Tout d’abord, dire qu’une personne rationalise, c’est certes affirmer que les raisons qu’elle expose n’ont pas le statut explicatif qu’elles prétendent avoir mais nullement qu’elles ne sont pas en elles-mêmes valables. Ce constat n’affecte dès lors pas la valeur des arguments, qui, seule, importe. Nous pouvons parfois défendre par d’excellentes raisons des idées auxquelles nous adhérons, même si ces raisons n’entretiennent aucune relation avec le fait que nous adhérions à ces idées. Se focaliser sur la question de la rationalisation ne revient-il pas à identifier l’explication génétique et l’évaluation épistémique ? Confondre la question de l’origine avec celle de la validité, n’est-ce pas précisément le propre de ce que l’on nomme le « sophisme génétique » ? L’enquête sur la rationalisation potentielle de mon interlocuteur n’offrirait ainsi au mieux qu’une description psychologique de ses motivations.
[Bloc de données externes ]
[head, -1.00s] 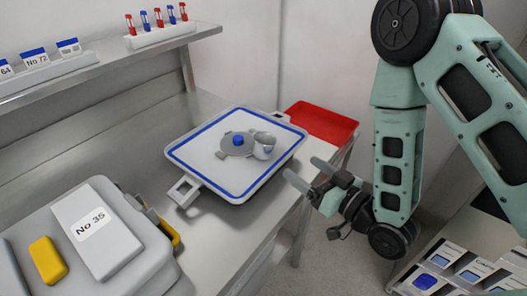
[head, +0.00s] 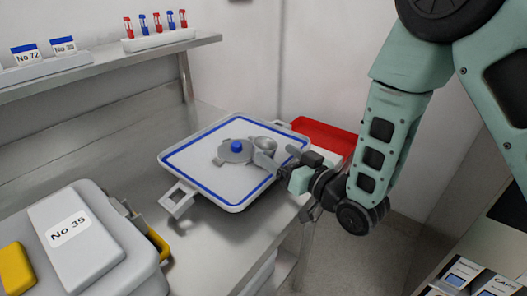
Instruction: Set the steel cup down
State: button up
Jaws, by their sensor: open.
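The steel cup (head: 264,143) stands on the white tray with a blue border line (head: 205,187), towards its right side. Beside it on the tray lies a flat grey lid-like disc (head: 228,157) with a blue knob (head: 236,146). My gripper (head: 278,156) is open at the tray's right edge, with its fingers pointing left towards the cup. One finger overlaps the cup's lower part in the picture. I cannot tell whether it touches the cup. The cup's lower side is partly hidden behind the finger.
A red bin (head: 325,135) is behind the tray. A grey case (head: 110,270) labelled No 35 with a yellow block (head: 15,268) is at the lower left. A shelf (head: 130,57) holds tube racks above. Bare steel bench (head: 150,150) lies left of the tray.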

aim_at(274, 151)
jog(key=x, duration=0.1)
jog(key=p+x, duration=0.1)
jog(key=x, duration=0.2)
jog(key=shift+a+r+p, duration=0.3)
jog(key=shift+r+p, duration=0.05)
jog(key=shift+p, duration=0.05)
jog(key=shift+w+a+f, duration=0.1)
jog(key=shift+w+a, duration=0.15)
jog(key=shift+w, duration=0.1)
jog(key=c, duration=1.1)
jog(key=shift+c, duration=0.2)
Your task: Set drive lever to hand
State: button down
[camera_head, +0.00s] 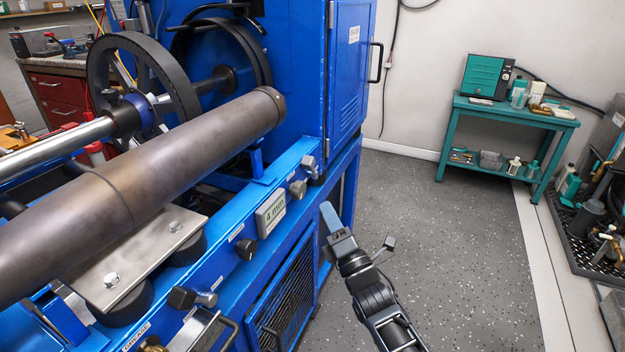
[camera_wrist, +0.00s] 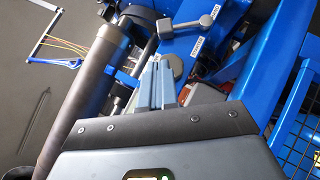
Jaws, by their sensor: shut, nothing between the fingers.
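Several small grey controls sit along the blue front rail of the machine (camera_head: 225,265). One is a small grey lever (camera_head: 309,164) at the rail's far end beside the blue cabinet, with a round grey knob (camera_head: 298,188) nearer. Another lever with a dark block end (camera_head: 190,298) is at the near end. I cannot read which is the drive lever. The wrist view shows a grey lever (camera_wrist: 190,25) with a white label beside it, beyond my fingertips. My gripper (camera_head: 330,215) is shut and empty, over the floor side right of the rail, apart from the controls.
A large brown cylinder (camera_head: 150,180) lies along the machine above the rail. The blue cabinet (camera_head: 348,75) stands at the far end, with a black door handle (camera_head: 376,62). A teal table (camera_head: 512,110) stands at the back right. The speckled floor (camera_head: 450,260) between is clear.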

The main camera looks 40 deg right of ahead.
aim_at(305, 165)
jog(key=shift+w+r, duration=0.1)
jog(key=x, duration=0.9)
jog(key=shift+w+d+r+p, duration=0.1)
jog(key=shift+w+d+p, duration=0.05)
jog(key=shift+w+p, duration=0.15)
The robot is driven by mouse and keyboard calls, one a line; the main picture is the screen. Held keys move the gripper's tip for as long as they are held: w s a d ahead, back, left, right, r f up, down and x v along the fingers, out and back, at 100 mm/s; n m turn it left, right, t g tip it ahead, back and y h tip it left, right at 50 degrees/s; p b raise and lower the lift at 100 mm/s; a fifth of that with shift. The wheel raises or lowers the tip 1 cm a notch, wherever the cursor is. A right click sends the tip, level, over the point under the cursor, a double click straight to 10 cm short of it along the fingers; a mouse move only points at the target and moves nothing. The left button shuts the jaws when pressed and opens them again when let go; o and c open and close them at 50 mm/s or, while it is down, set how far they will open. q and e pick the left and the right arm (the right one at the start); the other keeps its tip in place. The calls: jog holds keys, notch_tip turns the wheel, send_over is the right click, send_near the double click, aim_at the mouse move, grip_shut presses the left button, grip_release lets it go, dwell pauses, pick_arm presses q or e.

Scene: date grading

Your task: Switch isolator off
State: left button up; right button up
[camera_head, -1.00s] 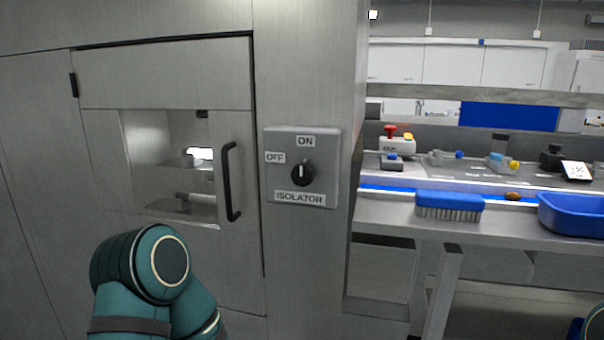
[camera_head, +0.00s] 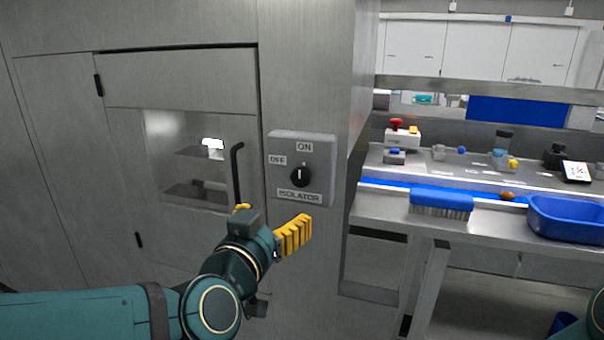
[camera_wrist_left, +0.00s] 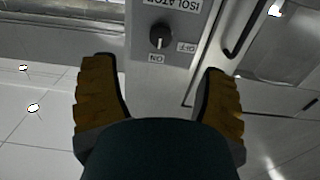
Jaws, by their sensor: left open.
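The isolator (camera_head: 322,150) is a grey plate on the steel cabinet wall, with ON at the top, OFF at the upper left and ISOLATOR below. Its black knob (camera_head: 300,176) has a white mark pointing up at ON. My left gripper (camera_head: 268,222) is open and empty, below and in front of the plate, apart from the knob. In the left wrist view the plate (camera_wrist_left: 185,68) is upside down. The knob (camera_wrist_left: 160,38) shows there beyond the gap between the yellow fingers (camera_wrist_left: 157,66). My right gripper is not seen.
A cabinet door with a window and a black bar handle (camera_head: 237,172) is just left of the isolator. To the right, a steel bench (camera_head: 385,205) holds a blue brush (camera_head: 440,202), a blue tub (camera_head: 560,232) and a red-button box (camera_head: 402,138).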

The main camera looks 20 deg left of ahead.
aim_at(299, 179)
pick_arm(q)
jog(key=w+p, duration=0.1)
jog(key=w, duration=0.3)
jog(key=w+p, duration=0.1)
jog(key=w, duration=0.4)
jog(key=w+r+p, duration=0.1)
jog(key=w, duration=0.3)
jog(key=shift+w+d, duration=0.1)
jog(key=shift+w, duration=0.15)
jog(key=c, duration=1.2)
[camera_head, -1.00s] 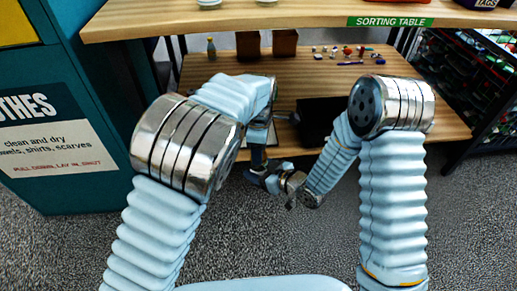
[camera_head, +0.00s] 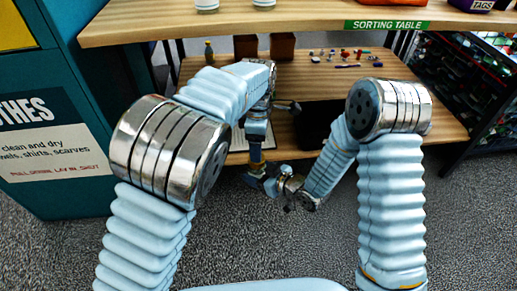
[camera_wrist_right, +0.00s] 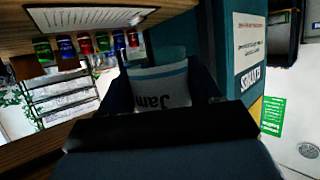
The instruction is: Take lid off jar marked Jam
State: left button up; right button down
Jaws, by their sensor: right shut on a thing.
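The jar marked Jam (camera_wrist_right: 165,88) shows in the right wrist view, pale with a blue stripe and dark lettering. It sits between the two dark blue fingers of my right gripper, which is shut on it. The dark palm in front hides part of the jar, and I cannot make out its lid. In the head view my right gripper (camera_head: 257,181) is low in front of the lower shelf, left of my right wrist; the jar is too small to tell there. My left arm reaches over to the same spot, and its gripper's fingers cannot be made out clearly.
A black tray (camera_head: 316,118) lies on the shelf. A teal clothes bin (camera_head: 75,190) stands at left.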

Considérons par exemple ce jugement de Toynbee sur le marxisme et le type de révolution apocalyptique qu’il croit y déceler :
Chez Marx, la déesse « nécessité historique » est une déesse toute-puissante qui remplace Jéhovah et substitue au judaïsme le prolétariat du monde occidental moderne, tandis que le royaume messianique est représenté par la dictature du prolétariat. Malgré cela, les traits distinctifs de l’apocalypse juive traditionnelle apparaissent derrière ce déguisement transparent, et c’est en fait le judaïsme pré-rabbinique que notre philosophe impresario présente en accoutrement occidental[1]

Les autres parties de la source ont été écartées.